Of course, we wouldn't get much more than that usually, unless he had an especially colorful story about his hour and fifteen minute commute back home or the exotic spot he had discovered on his lunch hour.
The best exotic spots included Glen Echo (especially sprinkled with stories about the old pool), the C and O Canal Tow Path, and Great Falls Park so that, gradually, this little stretch of Maryland became a sort of mystical realm for me and my siblings, made all the more magical because we would enter it only once every few years when Dad would take one of the ten of us to his office. There was always a bit of a thrill when we pulled up to the saluting sailor, witnessed the exchange of familiar greetings, and caught the flash of a special little identification card.
"You know, Tessla was actually from outer space," he informed me that afternoon last fall while making a right from Goldsboro onto MacArthur Boulevard.
"Is that so," I said mechanically. "Hey, how do you like that book Rosie gave you last Christmas? It's all about him isn't it?"
"Oh it's very good," he answered.
Soon, we were passing the trophy homes along the East side of MacArthur. The trees were at peak color and the sun was sparkling to our west.
"When all of North America merges, they'll burn all the books and shut off the electricity so that we can't read."
"Is that...so," I again replied.
"It's all part of the plot. The Masonic plot. Just like the plot to ...
Now I was sad.
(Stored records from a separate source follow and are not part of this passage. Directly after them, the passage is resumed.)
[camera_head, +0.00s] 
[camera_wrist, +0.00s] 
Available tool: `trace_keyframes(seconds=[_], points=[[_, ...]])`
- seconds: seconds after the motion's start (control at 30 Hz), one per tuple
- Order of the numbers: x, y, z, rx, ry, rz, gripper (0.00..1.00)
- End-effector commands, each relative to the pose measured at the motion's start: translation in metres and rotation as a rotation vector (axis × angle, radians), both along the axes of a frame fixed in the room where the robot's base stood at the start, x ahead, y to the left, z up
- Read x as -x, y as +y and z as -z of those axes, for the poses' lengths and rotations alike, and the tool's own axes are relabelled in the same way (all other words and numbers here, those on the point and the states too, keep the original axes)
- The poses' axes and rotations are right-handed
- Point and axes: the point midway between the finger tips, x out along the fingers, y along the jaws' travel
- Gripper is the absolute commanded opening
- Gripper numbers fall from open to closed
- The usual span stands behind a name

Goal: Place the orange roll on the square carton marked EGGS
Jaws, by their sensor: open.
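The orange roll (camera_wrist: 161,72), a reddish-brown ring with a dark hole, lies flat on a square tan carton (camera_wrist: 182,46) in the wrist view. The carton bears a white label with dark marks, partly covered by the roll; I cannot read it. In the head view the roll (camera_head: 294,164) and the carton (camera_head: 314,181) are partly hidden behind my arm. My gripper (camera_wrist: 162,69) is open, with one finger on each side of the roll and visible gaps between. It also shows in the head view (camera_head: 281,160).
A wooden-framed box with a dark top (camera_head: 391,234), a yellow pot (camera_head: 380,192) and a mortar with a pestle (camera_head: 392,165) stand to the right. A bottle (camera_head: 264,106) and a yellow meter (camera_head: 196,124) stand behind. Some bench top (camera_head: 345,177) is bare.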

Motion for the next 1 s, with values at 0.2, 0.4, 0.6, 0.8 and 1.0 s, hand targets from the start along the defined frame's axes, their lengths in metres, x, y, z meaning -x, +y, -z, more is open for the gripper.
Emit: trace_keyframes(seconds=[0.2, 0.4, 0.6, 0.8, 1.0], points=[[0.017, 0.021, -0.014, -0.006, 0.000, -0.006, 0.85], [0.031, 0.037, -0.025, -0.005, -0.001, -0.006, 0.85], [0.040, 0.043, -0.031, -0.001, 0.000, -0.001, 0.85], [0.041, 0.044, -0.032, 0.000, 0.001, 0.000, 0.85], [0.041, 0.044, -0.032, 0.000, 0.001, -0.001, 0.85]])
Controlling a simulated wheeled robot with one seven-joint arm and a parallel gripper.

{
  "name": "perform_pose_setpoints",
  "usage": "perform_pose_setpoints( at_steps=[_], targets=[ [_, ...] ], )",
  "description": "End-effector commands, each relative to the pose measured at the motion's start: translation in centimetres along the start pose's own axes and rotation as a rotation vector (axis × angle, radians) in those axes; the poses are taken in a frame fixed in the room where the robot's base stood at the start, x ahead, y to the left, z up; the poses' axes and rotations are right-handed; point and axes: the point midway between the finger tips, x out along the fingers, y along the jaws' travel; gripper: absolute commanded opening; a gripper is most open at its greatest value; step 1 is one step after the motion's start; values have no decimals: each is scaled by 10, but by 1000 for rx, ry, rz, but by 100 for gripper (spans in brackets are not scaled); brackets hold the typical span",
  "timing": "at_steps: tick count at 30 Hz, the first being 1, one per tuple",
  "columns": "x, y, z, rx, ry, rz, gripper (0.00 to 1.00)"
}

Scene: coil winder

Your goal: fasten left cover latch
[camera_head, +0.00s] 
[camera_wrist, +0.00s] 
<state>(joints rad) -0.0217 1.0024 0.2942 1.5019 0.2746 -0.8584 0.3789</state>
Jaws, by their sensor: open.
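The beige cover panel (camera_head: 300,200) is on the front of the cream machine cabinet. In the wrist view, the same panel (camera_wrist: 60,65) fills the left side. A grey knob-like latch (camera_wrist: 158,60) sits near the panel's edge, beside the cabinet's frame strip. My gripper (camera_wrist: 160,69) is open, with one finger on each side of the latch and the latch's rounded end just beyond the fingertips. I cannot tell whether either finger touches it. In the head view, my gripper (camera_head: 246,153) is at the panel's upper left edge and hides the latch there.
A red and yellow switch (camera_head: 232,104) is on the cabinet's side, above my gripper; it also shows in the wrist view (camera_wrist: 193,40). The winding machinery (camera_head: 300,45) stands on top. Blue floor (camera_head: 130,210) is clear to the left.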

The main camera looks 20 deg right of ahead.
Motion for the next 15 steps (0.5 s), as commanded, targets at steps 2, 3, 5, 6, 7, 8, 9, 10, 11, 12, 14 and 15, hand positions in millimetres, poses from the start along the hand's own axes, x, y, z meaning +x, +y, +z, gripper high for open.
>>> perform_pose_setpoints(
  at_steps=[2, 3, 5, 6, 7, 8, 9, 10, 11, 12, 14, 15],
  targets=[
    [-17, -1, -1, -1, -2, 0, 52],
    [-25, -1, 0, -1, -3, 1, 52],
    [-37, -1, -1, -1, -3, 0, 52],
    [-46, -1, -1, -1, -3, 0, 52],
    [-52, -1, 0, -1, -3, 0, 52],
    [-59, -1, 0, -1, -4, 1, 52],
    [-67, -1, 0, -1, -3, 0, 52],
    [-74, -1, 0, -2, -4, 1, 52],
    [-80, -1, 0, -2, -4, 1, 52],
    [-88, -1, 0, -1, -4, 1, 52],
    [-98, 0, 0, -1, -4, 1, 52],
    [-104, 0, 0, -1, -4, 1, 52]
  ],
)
This was the guy who helped me with my algebra homework and encouraged me to "think like an engineer." Indeed, this was the same guy who knew every alley and stoop of his own part of Brooklyn New York, who enjoyed calculus, studied fluid dynamics, and who could explain in his sleep where the diesel exhaust mast is on a nuclear submarine (the Soviet's best submarine, no doubt).
My dad was the dad who would fix a house's faulty toilet as naturally as I might boil a pot of water. He could prune a massive tree, build a set of bunk beds, or change the brakes on our fifteen passenger van.
"And just like the plot to bring Communists...."
Once we got past Old Angler's Inn and well beyond the first part of an especially green patch of wood, Dad suddenly pointed to the forest and said, "There was gold mining right there."
"Oh really. Dad," I said in my driver-weary-patronizing tone.
"Yeah. And it was active until the War."
That particular claim stuck on me like a piece of the tarry aura. What in the Sam Hill inspires him to say that?
"Yeah, they should have kept it operating. I bet there's a lot more gold in there."
I shook my head in an attempt to lose the words, "Come on Dad! Can't you say something true!" I veered my car right, just before the gates to Great Falls Park, and onto Falls Road. Now, we were slowly distancing ourselves from those mystical woods and heading back into the real world.
That gold mine nonsense stuck with me that night. It seemed so out of the blue. But what I had learned recently, however, is that if any claim seemed especially unfounded, it may actually have a grain of truth within in it, just like the time Dad claimed that Edgar Allen Poe explained the theory of relativity long before Einstein did. (Yeah, look it up.)
So, I sought out the gods-of-google and found that, yup, there was gold mining along the shores of the Potomac River just southeast of Great Falls Park.
Apparently, Union soldiers during the Civil War found traces of gold in the river while encamped in the area. Gold mines were built later, and, as sure as day, were operating until right before World War II. Remains of these mines could be found well into the 1980s.
Below: From a blog which says "See for yourself."
So, I saw for myself. I saw the gold mine and the gold in the mine: Mental meanderings can contain some of the best nuggets of seemingly useless information. Even now, as a middle aged woman who's wondering about her own mental meanderings, my Dad can still conjure magical forays into little known places like ghost pools at Glen Echo, long-dead mules along the tow path of the canal, and gold mines along MacArthur Boulevard.
And for me, this mind - Dad's mind - is a mine of gold.